Paralympics

Rio falls in love with Priscilla Gagné thanks to volunteer

Canadian Paralympians have travelled more than 8,000 kilometres to the southeast end of Brazil, but for one athlete it felt like home thanks to the efforts of one volunteer.

Long-time Brazilian friend made Canadian judoka feel at home during Paralympics debut

Gagne reflected on her Paralympic experience after narrowly missing judo bronze in Rio. 1:18

RIO DE JANEIRO — Canadian Paralympians have travelled more than 8,000 kilometres to the southeast end of Brazil, but for one athlete it felt like home.

First-time Paralympian Priscilla Gagné had her mother and father sitting just three rows up from the mat as she competed for bronze in the 52-kilogram B1 judo event. But her parents were not the only ones there to support her as she fought to a fourth-place finish on Thursday.

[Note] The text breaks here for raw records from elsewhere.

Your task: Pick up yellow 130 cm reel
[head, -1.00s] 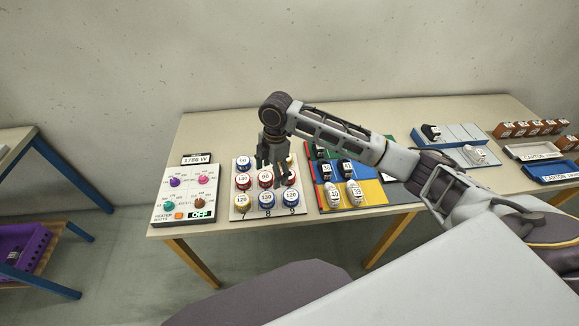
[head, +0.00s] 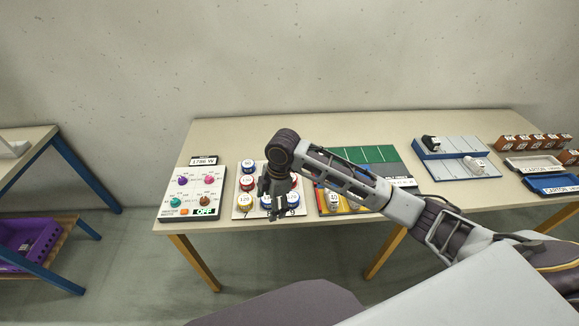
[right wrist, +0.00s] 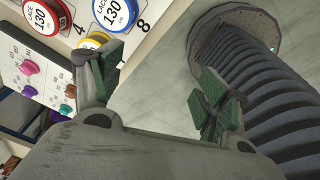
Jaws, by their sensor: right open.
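The lace reels stand on a white board (head: 238,213). A yellow-rimmed reel (head: 245,203) at its front left seems to read 120. No yellow reel clearly reading 130 shows; my arm hides the board's right part. My right gripper (head: 277,212) points down over the board's front right, hiding several reels. In the right wrist view its fingers (right wrist: 160,88) are apart with nothing between them. That view shows a blue 130 reel (right wrist: 113,12) beside number 8, a red 130 reel (right wrist: 47,14) and part of a yellow-rimmed reel (right wrist: 84,43) behind a finger. My left gripper is out of view.
A control panel (head: 190,190) with knobs stands left of the board. A coloured mat (head: 365,155) with shoes lies right, partly under my forearm. Further right are a blue-grey rack (head: 450,148), brown boxes (head: 535,142) and carton trays (head: 550,185). The table's back is clear.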

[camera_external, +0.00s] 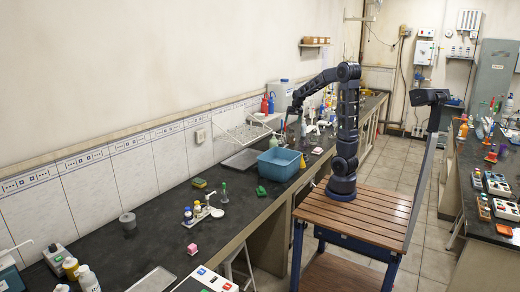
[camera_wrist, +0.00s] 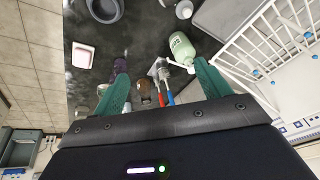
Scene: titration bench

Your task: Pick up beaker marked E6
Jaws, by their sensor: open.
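My gripper (camera_wrist: 160,80) is open in the wrist view, its two green fingers spread wide with nothing held. In the external view my gripper (camera_external: 292,116) hangs over the bench behind the blue basin, too small to make out its fingers. No E6 marking is readable in either view, so I cannot tell which vessel is the marked beaker. Clear glassware (camera_external: 312,131) stands on the bench near my gripper in the external view.
A pale green bottle (camera_wrist: 182,47) stands close to the right finger. A white wire rack (camera_wrist: 262,45) is at the right. The blue basin (camera_external: 279,167) sits at the bench front. Bare bench (camera_external: 160,225) lies nearer the camera.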

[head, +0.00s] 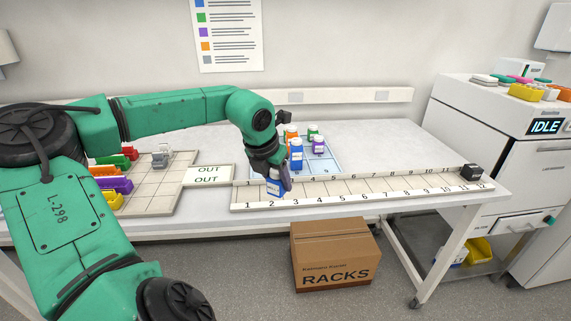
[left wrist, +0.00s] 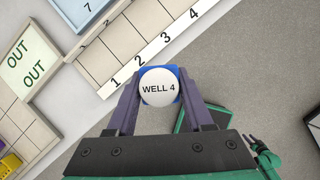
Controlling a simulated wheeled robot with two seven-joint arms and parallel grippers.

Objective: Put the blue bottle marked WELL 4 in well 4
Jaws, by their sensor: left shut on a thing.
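My left gripper (head: 275,178) is shut on a blue bottle (head: 275,189) with a white label. In the left wrist view the bottle's white cap (left wrist: 158,87) reads WELL 4 and sits between the two fingers (left wrist: 157,100). Well 4 (head: 317,190) looks empty, to the right of the bottle.
A blue-and-white tray (head: 336,168) behind the rack holds another blue bottle (head: 296,155) and orange, green and purple ones. An OUT sign (head: 208,174) and a rack with coloured items lie left. A black block (head: 471,173) stands at the rack's right end.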

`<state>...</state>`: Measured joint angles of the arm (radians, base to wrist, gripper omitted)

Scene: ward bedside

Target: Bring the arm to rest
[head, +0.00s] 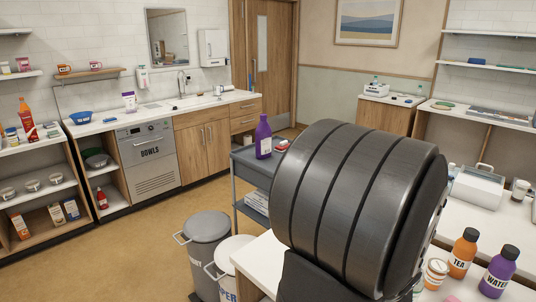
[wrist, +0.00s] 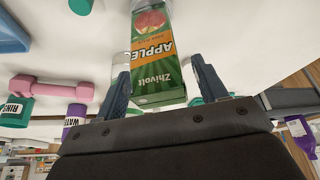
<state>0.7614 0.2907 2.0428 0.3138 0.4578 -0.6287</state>
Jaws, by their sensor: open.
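My gripper (wrist: 160,72) shows in the wrist view, its two dark fingers spread apart. A green Zhivolt apple carton (wrist: 155,60) appears upside down in that view, in front of the palm and between the fingers' lines. Gaps show at both sides of the carton, and the fingers do not appear to press on it. How deep it sits between them I cannot tell. In the head view my large dark arm link (head: 350,205) fills the middle right and hides what is behind it. My gripper is not visible there.
The white table (wrist: 240,35) holds a pink dumbbell (wrist: 52,88), a purple water bottle (wrist: 74,118) and a green rinse bottle (wrist: 17,110). In the head view a tea bottle (head: 462,254) stands at right. A grey trolley (head: 250,172) and bins (head: 207,240) stand left of my arm.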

In a jam-packed Carioca Arena 3, the 30-year-old received thunderous applause from the local Brazilian audience throughout her day's matches, mostly from a group of elementary students from a local school who had suddenly discovered their new favourite judoka.

"It's so humbling because you know you're just a fish in the sea, and you don't notice people are looking at you until they make themselves heard," said Gagné, originally from Sarnia, Ont. "It's really overwhelming to know that there's so many people out there who are watching and are impacted in some way."

Behind much of the synchronized chanting in the building was Adriana Cabral, a Brazilian volunteer who has been offering her help at sporting events for a decade. Gagné and Cabral met years earlier at another event in Brazil and the Canadian made a lasting impression on her — so much so that Cabral went above and beyond to make her friend feel at home when she arrived for the Games.

When Gagné's parents, Shirley Beauregard and Jean-Charles Gagné, arrived in Rio, they found a package at their hotel containing two custom-made shirts with an image of their daughter and the words, "Go Canada Go," courtesy of Cabral.

Gagné's parents Shirley Beauregard, left, and Jean-Charles Gagné proudly sporting their new shirts from volunteer Adriana Cabral. (Braydon Holmyard/CBC Sports)

"It is for motivation. It is my gift to Priscilla's family," Cabral said. "Priscilla is my friend. She is an amazing athlete and has such a big heart."

Gagne's tenacious fighting style make her a fan favourite in any part of the world. Her ability to smother opponents and maintain a relentless attack are both entertaining and inspiring.

"She gives her heart on the floor. She also gives her heart when it comes to helping people, which is something she loves to do," said Shirley, who believes that's the reason why her daughter is so beloved.

Gagné will leave Rio without the medal she desperately wanted to win, but with the knowledge that she once again inspired another wave of fans who got to see her give everything she had for her country, and for anyone else who believed in her.